It hurts to care this much.
A peak behind the curtain here. I’m a guy with four decades in my rearview, I have Pat Kelsey levels of domestic happiness, I don’t wear sweatpants to work, but I have a good job, and I get to coach high school soccer. My life is objectively good. All my brothers who write here could write their version of the same thing.
None of that changes that I am sad in real life right now. Sports hold a special part in all of our lives. There is something about it that just pulls at us emotionally. I’ll fully admit that as this game wound down today, I found an empty parking area and sat, alternately fist pumping, then sliding down in my seat, then punching the air, then staring into the middle distance. My wife, kids, and one brother were on Peacock, so I just had to listen to Byron and Joe weave their tapestry.
And what a game this was. Xavier was… well, you saw it. Ryan Conwell was incandescent. I have no idea if he’ll be back next season or not, but he was incredible in a game that Xavier absolutely, beyond a shadow of a doubt, had to have. Xavier didn’t get it, but it wasn’t Conwell’s fault. A month ago some moron told us on Twitter that Conwell wasn’t Big East level. Today he was the best player in the Big East. Not only did he get 38, he did it with peerless efficiency. It should have been an effort that ended with him screaming happily into the night after his last three pointer.
It wasn’t though. And, contrary to what you’ve heard, it wasn’t because of turnovers. Xavier turned the ball over 10 times. Their turnover rate was 13.9%. That’s elite. Extrapolate that to a season and it’s top 15 in the nation. Five times this year Marquette couldn’t force a 15% turnover rate. The other four times their opponent won. Turnovers didn’t do Xavier in by their volume today, but with their timing.
Dailyn Swain has been brilliant during Xavier’s run back to relevance. He was not today. In fact, he was quite bad. For one fleeting afternoon he turned back into the guy who couldn’t quite decide what to do. There had been hints recently, against Seton Hall and Creighton he hadn’t been great, but today he was terrible. Somehow, he made three incredibly critical turnovers. With X leading 62-58 and having finally gotten a vital stop, he got picked clean dribbling inexplicably at half court. Stevie Mitchell cut it to two and with 5:48 to play, Dailyn turned it over. Marquette jarred a three and then, almost incomprehensibly, Dailyn turned it over again.
In that 48 second span two Swain turnovers turned a two point lead to a three point deficit. And, of course, you feel for the poor kid. Again though, it wasn’t so much the fact a turnover happened as the timing and circumstance of it that hurt X today. What did the actual damage was a defense that just could not get a stop. There is no kind way to say it, The Golden Eagles destroyed Xavier’s defense in the second half. They scored 53 points. Only once in the second half did Xavier string together consecutive stops.

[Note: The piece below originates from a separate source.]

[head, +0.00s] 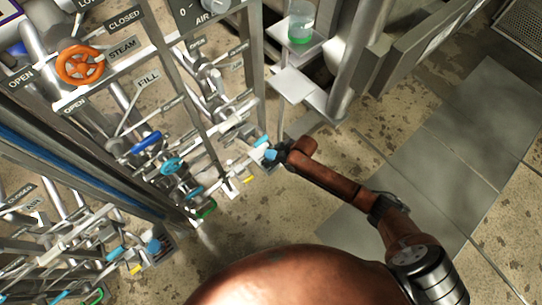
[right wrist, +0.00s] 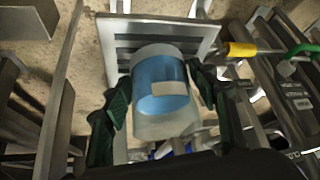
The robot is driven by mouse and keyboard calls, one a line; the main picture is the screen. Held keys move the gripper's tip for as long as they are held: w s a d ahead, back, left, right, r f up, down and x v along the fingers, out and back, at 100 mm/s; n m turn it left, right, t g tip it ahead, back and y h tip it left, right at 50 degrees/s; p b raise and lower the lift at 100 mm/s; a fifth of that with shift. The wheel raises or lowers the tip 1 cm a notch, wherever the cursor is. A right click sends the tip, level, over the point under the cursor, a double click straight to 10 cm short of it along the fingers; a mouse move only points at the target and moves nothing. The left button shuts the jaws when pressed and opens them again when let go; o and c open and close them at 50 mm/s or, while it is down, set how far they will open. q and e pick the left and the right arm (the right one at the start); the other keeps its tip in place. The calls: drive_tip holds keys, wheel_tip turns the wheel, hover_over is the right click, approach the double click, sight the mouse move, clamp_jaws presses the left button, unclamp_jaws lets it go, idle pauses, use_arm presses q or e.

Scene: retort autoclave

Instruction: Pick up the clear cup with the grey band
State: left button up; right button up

There’s not much reason in continuing to stand over the corpse pondering why life-saving efforts didn’t work. All that matters is that Xavier is, likely, dead. UNC, Texas, and Boise all got huge wins. Xavier got dealt a team playing .500 basketball over the last two months and lost. If somehow they sneak into the play-in games in Dayton it will be because of the largesse of the committee, not because they finished the job when they needed to.
More likely there will be some stupid tournament for also-rans. If Zach Freemantle or Jerome Hunter want to play more ball, God bless them. I don’t want to watch my favorite team play in a tournament I can’t really be bothered to care about again. Had Zach Freemantle just laid the ball in or Dante Maddox and Marcus Foster gone better than 2-8 from deep, this would be a moot point. They didn’t though. Ryan Conwell pushed the rock uphill almost alone.
Sports are amazing when they go well. When Jhonkensey Noel and David Fry went back to back against the Yankees, I fully admit to jumping up and down and hugging another grown man. When Tu Holloway floated above Jack Conley or Malcom Bernard sprinted gleefully, arms and legs pumping like they weren’t quite connected to his body, I was elated. There is a counterpoint to all happiness in life, though. Today, for sports, that was Xavier.
The Musketeers were so, so close to sealing their bid. Instead, they probably just sealed their fate.